The U.N. chief reiterated at a news conference Wednesday that he is ready to use his position as secretary-general to do "whatever it may take for peace and stability and reconciliation on the Korean peninsula."

He was responding to a question about reports that he was going to visit Pyongyang last month but suddenly the trip was put on hold.

"It's still under discussion with the authorities of the DPRK," Ban said, using the initials of the country's official name, the Democratic People's Republic of Korea. "I sincerely hope that we'll be able to find a mutually convenient date as soon as possible."

Ri Hung Sik, an ambassador-at-large in the Foreign Ministry, told reporters last month that he knew nothing about a reported visit, but said "it is very natural, it is ordinary for the U.N. secretary-general to visit its member states."

If the U.N. chief does come, Ri said, he should help improve relations between the two Koreas and between the DPRK and the United Nations.
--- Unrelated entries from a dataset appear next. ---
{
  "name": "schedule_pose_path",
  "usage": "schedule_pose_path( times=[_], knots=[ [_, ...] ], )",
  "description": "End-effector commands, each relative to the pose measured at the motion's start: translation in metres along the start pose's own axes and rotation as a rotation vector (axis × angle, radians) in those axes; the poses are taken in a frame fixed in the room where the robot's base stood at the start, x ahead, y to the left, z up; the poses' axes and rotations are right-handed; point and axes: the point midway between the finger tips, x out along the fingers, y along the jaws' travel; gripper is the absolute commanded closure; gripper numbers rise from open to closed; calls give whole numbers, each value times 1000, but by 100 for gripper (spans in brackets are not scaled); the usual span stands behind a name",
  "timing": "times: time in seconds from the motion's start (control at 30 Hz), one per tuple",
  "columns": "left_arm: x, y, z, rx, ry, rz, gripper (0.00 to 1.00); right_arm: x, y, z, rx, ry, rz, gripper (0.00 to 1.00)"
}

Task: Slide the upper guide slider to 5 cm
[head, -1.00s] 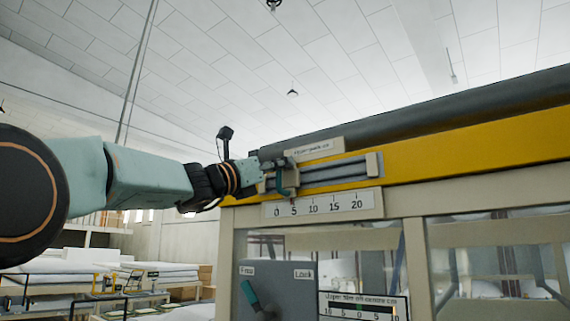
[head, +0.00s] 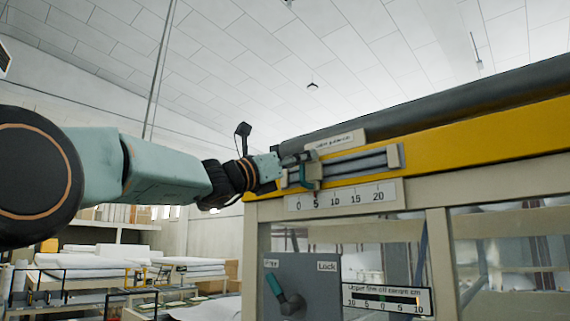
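The upper guide slider (head: 315,171) is a dark block on grey rails at the left end of the yellow beam. Its lower end stands about over the 5 mark of the white scale plate (head: 347,195), which reads 0, 5, 10, 15, 20. My left gripper (head: 301,170) reaches in from the left and is at the slider, its dark and teal fingers overlapping it. The overlap hides whether the fingers are closed on it. My right gripper is not in view.
The yellow beam (head: 470,142) carries a long dark roller (head: 450,108) above it. Below are a grey panel with a teal lever (head: 282,295), a small film-centre gauge (head: 388,299) and glazed frames. White stacks (head: 95,262) lie at the lower left.

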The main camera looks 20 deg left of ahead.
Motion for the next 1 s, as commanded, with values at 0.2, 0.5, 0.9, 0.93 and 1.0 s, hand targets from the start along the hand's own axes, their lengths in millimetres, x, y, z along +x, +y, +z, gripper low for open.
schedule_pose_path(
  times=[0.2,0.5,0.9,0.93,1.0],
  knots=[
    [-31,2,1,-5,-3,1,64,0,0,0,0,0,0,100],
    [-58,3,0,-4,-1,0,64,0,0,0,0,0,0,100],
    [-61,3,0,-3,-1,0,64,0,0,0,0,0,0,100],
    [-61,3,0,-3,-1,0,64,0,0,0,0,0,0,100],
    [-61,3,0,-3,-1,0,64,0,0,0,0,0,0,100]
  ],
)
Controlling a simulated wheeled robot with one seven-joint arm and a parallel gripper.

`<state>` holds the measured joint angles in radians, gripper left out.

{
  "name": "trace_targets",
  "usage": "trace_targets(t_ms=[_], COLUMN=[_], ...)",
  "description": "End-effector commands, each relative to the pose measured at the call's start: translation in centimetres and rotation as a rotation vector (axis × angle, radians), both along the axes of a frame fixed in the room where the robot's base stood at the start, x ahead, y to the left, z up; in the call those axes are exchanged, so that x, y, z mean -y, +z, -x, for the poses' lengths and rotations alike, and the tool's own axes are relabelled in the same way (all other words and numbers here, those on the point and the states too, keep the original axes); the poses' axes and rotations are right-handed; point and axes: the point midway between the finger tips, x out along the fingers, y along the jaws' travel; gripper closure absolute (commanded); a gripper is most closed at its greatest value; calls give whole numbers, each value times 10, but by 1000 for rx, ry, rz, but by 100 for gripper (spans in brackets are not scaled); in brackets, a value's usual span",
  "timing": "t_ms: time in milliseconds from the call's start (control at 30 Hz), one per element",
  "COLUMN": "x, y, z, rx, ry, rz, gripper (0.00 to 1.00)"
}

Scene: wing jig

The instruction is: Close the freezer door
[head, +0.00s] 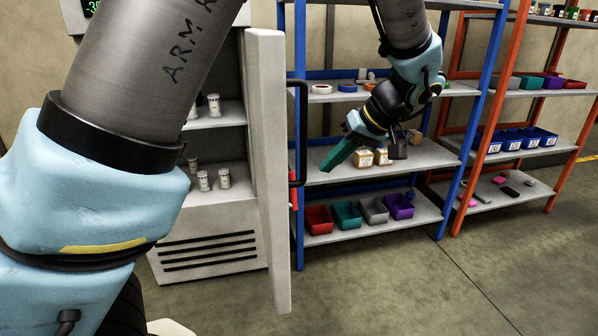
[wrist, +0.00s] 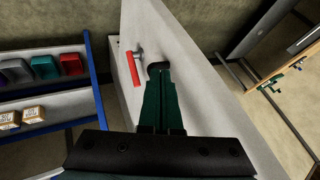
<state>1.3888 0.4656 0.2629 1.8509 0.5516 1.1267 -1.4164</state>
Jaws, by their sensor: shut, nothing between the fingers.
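The freezer (head: 215,250) stands at the left in the head view, with white jars on its shelves. Its white door (head: 266,165) stands open, seen nearly edge-on, with a black handle (head: 300,130) on its right side. My gripper (head: 326,168) is to the right of the door and handle, its green fingers shut and empty. In the wrist view, my gripper (wrist: 160,82) points at the door face (wrist: 200,75), close to the end of the black handle (wrist: 157,68). A red lever (wrist: 132,68) is left of the fingertips. I cannot tell whether the fingers touch the door.
A blue-framed shelf (head: 370,232) with colored bins and small boxes (head: 364,158) stands behind my gripper. An orange-framed shelf (head: 520,190) is at the right. The floor (head: 420,290) in front of the shelves is clear. My arm covers the freezer's left part.

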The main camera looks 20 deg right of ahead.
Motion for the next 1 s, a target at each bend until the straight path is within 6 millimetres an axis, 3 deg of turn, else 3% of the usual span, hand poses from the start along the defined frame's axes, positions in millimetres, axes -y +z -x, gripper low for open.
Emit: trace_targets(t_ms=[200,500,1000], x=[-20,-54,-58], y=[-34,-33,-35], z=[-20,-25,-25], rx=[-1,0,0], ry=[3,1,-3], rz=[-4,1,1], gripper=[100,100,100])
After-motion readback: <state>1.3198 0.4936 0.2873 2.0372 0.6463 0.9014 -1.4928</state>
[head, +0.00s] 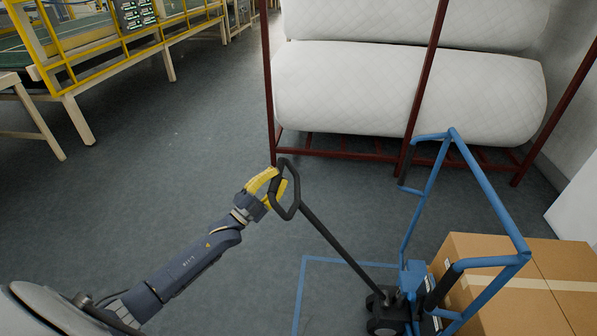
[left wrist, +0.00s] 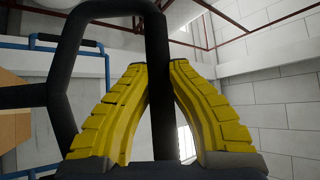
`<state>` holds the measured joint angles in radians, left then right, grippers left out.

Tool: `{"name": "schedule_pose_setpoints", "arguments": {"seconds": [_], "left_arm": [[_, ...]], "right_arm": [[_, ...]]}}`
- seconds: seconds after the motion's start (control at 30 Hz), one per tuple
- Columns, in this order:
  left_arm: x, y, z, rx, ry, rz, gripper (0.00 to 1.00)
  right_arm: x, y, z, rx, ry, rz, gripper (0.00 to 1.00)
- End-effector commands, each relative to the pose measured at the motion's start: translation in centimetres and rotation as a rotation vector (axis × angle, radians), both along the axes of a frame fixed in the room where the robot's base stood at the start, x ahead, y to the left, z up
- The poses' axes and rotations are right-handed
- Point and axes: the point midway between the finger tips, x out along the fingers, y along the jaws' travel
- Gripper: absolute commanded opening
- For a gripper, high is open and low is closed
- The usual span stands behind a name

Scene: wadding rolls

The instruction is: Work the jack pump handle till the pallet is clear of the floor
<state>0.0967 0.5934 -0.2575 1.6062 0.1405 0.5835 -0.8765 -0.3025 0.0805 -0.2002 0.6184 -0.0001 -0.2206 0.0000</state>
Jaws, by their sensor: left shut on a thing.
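The black jack pump handle (head: 325,235) slants up and left from the pallet jack's wheeled base (head: 388,308) to a loop grip (head: 286,190). My left gripper (head: 275,187), with yellow fingers, is shut on the left side of that loop. In the left wrist view the yellow fingers (left wrist: 160,85) close around a black bar of the handle loop (left wrist: 70,75). A cardboard box (head: 500,265) sits behind the jack's base at the lower right. The pallet under it is not clearly visible, so its height above the floor cannot be told. My right gripper is not in view.
A blue tubular frame (head: 490,200) rises beside the box. A dark red rack (head: 432,80) holds large white wadding rolls (head: 400,90) at the back. Blue tape (head: 345,262) marks the floor. A yellow-railed conveyor (head: 95,45) stands at the upper left. The floor between is clear.

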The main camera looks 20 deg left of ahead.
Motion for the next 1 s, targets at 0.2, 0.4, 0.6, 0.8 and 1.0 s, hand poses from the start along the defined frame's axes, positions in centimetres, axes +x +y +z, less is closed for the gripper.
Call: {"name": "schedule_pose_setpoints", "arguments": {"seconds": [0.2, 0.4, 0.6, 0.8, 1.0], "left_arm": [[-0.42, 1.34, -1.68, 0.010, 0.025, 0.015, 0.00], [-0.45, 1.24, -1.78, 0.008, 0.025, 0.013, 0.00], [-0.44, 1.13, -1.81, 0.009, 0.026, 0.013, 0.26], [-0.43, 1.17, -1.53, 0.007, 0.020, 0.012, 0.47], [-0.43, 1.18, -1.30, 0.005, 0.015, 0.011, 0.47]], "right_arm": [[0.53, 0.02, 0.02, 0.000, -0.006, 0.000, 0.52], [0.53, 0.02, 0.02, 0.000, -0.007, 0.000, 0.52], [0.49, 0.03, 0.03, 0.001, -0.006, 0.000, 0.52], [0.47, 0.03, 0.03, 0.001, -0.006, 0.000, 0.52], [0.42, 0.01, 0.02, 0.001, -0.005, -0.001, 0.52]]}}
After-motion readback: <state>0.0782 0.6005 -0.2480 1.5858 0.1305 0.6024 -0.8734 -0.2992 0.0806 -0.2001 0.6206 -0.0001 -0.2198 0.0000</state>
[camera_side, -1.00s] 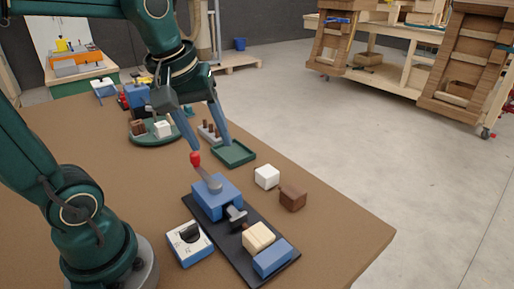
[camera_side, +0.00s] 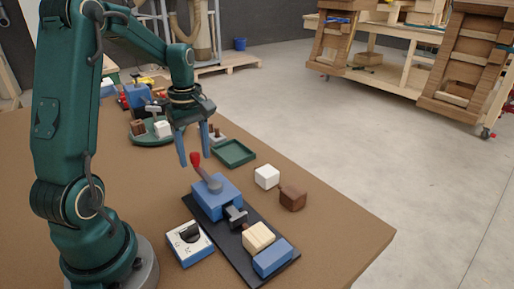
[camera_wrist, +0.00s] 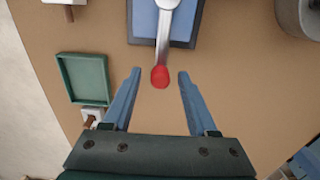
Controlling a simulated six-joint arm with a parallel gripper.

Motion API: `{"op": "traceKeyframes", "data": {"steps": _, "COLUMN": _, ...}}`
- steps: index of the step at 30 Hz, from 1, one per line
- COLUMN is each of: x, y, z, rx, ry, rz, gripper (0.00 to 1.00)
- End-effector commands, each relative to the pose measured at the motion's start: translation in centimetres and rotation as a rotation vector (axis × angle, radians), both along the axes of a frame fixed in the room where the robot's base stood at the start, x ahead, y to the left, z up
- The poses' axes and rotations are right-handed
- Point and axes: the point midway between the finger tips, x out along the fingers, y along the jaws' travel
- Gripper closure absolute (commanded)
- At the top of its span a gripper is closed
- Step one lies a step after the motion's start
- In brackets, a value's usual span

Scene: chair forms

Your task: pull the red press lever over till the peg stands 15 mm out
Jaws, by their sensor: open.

Ban, a former South Korean foreign minister, noted some encouraging developments between the two Koreas including an agreement on reunions for separated families.

He also noted the lack of any breakthroughs at high-level talks between North and South Korea earlier this month.

"But we should not be frustrated," the secretary-general said. "I sincerely hope that the parties will continue to engage in talks so that they can first of all expand political space through dialogue and exchanges and cooperation so that they can first of all build reconciliation between the two parties."

In May, Pyongyang at the last minute canceled an invitation for Ban to visit an inter-Korean factory park in the North Korean city of Kaesong. Ban has said North Korea gave no reason for the cancellation. He had not planned to visit Pyongyang at that time.

The last U.N. secretary-general to visit was Boutros Boutros-Ghali, who traveled to the country in 1993.

The reclusive northeast Asian nation has been ruled by a single family since the creation of the Communist-aligned DPRK when Korea was partitioned in 1945 at the end of World War II.